• [GIVEN EXERCISE]
What is needed is an exact copy of the lines from the line containing "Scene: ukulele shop" to the line containing "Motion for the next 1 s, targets", both lines included, and nothing else.
□ □ □ □ □ □ □
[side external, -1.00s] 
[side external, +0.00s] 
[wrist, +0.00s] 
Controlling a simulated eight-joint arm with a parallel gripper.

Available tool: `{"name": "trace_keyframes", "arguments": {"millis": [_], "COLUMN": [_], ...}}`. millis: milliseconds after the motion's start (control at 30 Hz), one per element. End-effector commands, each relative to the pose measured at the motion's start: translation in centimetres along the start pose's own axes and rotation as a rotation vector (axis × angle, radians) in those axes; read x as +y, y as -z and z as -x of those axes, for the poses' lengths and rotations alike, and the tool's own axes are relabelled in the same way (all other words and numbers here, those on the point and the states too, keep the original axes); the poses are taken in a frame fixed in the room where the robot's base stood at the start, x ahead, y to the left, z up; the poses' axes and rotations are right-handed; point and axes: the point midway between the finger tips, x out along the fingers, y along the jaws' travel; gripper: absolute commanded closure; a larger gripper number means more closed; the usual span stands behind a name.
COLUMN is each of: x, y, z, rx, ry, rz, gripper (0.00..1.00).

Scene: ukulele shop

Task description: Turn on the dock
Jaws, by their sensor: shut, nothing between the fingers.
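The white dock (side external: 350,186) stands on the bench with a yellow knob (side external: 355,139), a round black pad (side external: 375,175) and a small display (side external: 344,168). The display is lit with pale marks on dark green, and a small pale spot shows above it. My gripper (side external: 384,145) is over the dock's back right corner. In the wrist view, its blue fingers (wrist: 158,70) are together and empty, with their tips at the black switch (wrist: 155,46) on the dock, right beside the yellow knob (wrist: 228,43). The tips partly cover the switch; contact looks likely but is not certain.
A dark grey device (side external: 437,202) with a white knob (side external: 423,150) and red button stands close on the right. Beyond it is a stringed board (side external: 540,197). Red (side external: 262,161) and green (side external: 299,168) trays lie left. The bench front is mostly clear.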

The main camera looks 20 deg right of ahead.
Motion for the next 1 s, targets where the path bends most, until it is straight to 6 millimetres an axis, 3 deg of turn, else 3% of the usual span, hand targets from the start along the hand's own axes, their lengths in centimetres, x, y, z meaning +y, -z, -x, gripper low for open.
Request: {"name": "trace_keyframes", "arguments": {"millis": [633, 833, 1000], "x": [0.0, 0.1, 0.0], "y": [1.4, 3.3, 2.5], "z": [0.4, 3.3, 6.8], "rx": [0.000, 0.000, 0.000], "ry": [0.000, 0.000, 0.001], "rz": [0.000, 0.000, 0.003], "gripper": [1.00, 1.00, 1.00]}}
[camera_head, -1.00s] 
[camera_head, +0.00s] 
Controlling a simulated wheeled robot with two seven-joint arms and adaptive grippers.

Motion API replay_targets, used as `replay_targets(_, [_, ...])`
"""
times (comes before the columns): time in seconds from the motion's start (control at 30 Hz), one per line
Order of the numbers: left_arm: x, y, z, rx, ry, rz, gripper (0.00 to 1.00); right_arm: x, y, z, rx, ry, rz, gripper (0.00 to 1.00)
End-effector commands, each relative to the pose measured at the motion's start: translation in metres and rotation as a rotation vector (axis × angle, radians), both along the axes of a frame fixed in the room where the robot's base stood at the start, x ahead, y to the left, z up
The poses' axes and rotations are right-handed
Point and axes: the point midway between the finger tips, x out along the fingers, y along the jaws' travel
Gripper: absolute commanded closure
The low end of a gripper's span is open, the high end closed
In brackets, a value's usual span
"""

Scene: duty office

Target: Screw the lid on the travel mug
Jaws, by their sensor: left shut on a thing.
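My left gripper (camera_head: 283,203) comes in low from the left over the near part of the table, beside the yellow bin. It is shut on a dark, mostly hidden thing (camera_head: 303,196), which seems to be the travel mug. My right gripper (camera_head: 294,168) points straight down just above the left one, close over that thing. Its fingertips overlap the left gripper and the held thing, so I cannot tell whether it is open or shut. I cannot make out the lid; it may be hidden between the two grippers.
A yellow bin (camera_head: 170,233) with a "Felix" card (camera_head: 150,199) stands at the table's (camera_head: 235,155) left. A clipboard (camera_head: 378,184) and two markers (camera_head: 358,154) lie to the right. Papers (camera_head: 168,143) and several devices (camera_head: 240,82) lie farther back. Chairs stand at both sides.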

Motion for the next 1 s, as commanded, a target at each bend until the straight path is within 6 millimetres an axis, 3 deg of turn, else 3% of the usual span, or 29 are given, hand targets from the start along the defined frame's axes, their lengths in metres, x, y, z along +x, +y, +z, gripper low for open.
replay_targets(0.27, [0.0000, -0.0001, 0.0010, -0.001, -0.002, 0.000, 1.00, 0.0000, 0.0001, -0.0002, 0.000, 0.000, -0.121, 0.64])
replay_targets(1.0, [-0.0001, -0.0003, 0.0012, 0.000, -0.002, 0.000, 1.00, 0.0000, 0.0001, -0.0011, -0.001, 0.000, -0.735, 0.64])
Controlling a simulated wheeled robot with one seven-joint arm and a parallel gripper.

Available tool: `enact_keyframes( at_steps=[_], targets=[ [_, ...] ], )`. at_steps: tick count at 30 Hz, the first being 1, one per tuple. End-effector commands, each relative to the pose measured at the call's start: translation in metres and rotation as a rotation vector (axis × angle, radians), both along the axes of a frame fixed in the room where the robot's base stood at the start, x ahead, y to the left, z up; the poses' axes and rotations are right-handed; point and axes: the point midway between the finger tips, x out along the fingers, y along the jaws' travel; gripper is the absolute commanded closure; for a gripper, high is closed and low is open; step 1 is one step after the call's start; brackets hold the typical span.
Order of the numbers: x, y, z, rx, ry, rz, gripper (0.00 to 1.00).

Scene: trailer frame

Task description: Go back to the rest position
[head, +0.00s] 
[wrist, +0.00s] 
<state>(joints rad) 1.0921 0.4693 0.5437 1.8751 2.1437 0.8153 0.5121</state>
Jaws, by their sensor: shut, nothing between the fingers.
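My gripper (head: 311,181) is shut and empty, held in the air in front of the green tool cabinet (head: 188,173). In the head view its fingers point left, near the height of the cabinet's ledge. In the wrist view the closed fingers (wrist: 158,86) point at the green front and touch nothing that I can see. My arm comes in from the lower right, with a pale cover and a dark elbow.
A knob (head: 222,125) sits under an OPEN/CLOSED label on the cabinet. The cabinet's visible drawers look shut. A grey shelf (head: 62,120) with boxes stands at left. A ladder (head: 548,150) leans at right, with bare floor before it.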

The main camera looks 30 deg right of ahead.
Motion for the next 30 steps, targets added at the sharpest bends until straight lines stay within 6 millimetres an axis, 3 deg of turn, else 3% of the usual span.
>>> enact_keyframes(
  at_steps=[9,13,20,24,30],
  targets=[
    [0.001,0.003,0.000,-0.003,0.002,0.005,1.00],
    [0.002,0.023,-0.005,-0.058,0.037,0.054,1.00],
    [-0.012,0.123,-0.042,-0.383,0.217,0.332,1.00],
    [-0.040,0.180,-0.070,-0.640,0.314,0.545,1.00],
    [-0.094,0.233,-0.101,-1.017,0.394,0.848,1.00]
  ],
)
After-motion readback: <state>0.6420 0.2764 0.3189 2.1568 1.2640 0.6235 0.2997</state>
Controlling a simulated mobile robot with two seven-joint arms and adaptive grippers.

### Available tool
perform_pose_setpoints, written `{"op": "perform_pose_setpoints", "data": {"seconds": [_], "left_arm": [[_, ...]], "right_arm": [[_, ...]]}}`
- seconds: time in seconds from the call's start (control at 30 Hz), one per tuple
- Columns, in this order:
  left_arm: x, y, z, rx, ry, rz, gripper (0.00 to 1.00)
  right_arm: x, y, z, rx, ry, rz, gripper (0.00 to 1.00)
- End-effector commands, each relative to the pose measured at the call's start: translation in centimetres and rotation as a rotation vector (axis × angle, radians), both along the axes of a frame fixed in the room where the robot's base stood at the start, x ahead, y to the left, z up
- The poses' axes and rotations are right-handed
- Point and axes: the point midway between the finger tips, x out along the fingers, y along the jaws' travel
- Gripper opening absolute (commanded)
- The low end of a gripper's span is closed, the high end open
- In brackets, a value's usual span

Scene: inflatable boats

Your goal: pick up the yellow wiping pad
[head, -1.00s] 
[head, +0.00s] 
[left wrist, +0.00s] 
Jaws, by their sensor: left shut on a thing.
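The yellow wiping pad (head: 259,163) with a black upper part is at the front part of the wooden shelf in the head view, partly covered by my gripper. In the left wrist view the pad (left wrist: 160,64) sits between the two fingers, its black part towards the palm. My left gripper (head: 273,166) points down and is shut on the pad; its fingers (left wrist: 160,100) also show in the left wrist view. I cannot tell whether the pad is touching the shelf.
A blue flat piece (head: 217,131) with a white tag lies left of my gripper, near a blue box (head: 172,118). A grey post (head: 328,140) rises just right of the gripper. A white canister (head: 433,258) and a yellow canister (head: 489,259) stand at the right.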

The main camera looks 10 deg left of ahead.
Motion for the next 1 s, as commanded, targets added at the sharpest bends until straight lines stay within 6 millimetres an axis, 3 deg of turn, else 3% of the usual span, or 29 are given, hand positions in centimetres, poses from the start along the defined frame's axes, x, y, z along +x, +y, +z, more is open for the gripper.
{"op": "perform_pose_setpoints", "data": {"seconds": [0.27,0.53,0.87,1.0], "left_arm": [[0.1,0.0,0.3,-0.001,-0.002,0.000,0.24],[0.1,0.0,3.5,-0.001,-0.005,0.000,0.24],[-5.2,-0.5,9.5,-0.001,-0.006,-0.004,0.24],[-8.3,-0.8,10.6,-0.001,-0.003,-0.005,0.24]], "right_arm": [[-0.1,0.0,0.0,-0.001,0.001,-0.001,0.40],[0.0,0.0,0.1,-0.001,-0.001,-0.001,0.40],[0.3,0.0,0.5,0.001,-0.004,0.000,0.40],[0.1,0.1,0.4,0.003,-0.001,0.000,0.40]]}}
□ □ □ □ □ □ □
• [CORRECT ANSWER]
Scene: ukulele shop

Task description: Turn on the dock
Jaws, by their sensor: shut, nothing between the fingers.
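The white dock (side external: 350,186) stands on the bench with a yellow knob (side external: 355,139), a round black pad (side external: 375,175) and a small display (side external: 344,168). The display is lit with pale marks on dark green, and a small pale spot shows above it. My gripper (side external: 384,145) is over the dock's back right corner. In the wrist view, its blue fingers (wrist: 158,70) are together and empty, with their tips at the black switch (wrist: 155,46) on the dock, right beside the yellow knob (wrist: 228,43). The tips partly cover the switch; contact looks likely but is not certain.
A dark grey device (side external: 437,202) with a white knob (side external: 423,150) and red button stands close on the right. Beyond it is a stringed board (side external: 540,197). Red (side external: 262,161) and green (side external: 299,168) trays lie left. The bench front is mostly clear.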

The main camera looks 20 deg right of ahead.
Motion for the next 1 s, targets where the path bends most, until it is straight to 6 millimetres an axis, 3 deg of turn, else 3% of the usual span, hand targets from the start along the hand's own axes, their lengths in centimetres, x, y, z meaning +y, -z, -x, gripper low for open.

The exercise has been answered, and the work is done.